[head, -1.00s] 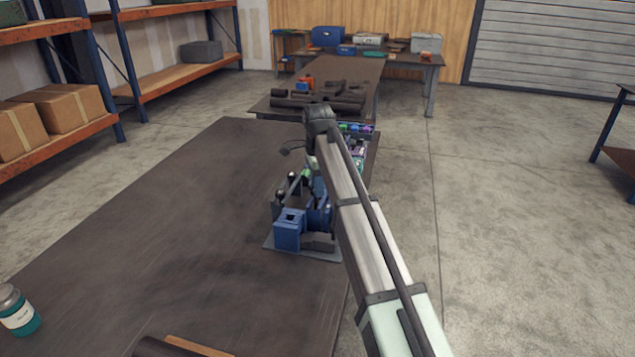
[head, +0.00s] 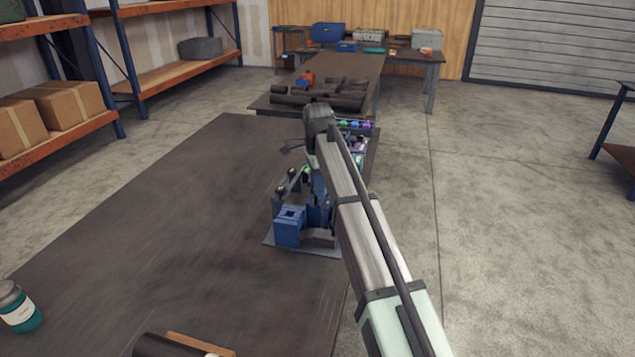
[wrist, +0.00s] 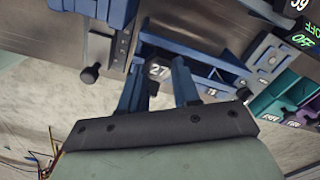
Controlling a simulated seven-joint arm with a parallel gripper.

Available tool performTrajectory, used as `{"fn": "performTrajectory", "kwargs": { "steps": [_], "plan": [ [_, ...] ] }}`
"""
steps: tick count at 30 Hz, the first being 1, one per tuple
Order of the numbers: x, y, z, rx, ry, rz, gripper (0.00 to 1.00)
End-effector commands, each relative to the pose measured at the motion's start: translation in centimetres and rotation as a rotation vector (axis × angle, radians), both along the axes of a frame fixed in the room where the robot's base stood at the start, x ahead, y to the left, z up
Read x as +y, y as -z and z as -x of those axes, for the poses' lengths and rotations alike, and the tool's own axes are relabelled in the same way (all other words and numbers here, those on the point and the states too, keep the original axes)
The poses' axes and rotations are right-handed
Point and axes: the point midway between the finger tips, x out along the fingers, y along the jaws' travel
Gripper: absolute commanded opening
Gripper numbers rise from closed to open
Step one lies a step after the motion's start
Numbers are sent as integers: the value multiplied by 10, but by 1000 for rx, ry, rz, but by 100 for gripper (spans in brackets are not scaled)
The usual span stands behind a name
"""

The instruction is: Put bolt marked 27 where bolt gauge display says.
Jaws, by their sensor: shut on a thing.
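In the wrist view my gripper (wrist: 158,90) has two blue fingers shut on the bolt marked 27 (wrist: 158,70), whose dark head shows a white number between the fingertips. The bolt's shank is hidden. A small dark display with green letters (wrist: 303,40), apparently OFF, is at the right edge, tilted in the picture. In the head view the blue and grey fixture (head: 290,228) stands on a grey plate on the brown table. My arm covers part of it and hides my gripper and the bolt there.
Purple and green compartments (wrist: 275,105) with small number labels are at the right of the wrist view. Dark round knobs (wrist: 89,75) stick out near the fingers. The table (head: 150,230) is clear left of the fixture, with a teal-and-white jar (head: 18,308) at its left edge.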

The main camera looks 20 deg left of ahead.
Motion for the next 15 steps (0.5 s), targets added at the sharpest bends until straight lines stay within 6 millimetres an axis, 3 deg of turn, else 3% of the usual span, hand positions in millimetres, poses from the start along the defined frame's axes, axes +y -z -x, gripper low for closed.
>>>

+--

Instruction - Quote word for word the lines from the line holding "End-effector commands, each" through the line holding "The main camera looks 20 deg left of ahead."; include both of those lines and add nothing.

Reply -
End-effector commands, each relative to the pose measured at the motion's start: translation in centimetres and rotation as a rotation vector (axis × angle, radians), both along the axes of a frame fixed in the room where the robot's base stood at the start, x ahead, y to the left, z up
Read x as +y, y as -z and z as -x of those axes, for the poses' lengths and rotations alike, and the tool's own axes are relabelled in the same way (all other words and numbers here, those on the point and the states too, keep the original axes)
The poses' axes and rotations are right-handed
Point and axes: the point midway between the finger tips, x out along the fingers, y along the jaws' travel
Gripper: absolute commanded opening
Gripper numbers rise from closed to open
Step one lies a step after the motion's start
Numbers are sent as integers: the value multiplied by 10, but by 1000 for rx, ry, rz, but by 100 for gripper (spans in brackets are not scaled)
The usual span stands behind a name
"""

The instruction is: Put bolt marked 27 where bolt gauge display says.
Jaws, by their sensor: shut on a thing.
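In the wrist view my gripper (wrist: 158,90) has two blue fingers shut on the bolt marked 27 (wrist: 158,70), whose dark head shows a white number between the fingertips. The bolt's shank is hidden. A small dark display with green letters (wrist: 303,40), apparently OFF, is at the right edge, tilted in the picture. In the head view the blue and grey fixture (head: 290,228) stands on a grey plate on the brown table. My arm covers part of it and hides my gripper and the bolt there.
Purple and green compartments (wrist: 275,105) with small number labels are at the right of the wrist view. Dark round knobs (wrist: 89,75) stick out near the fingers. The table (head: 150,230) is clear left of the fixture, with a teal-and-white jar (head: 18,308) at its left edge.

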The main camera looks 20 deg left of ahead.

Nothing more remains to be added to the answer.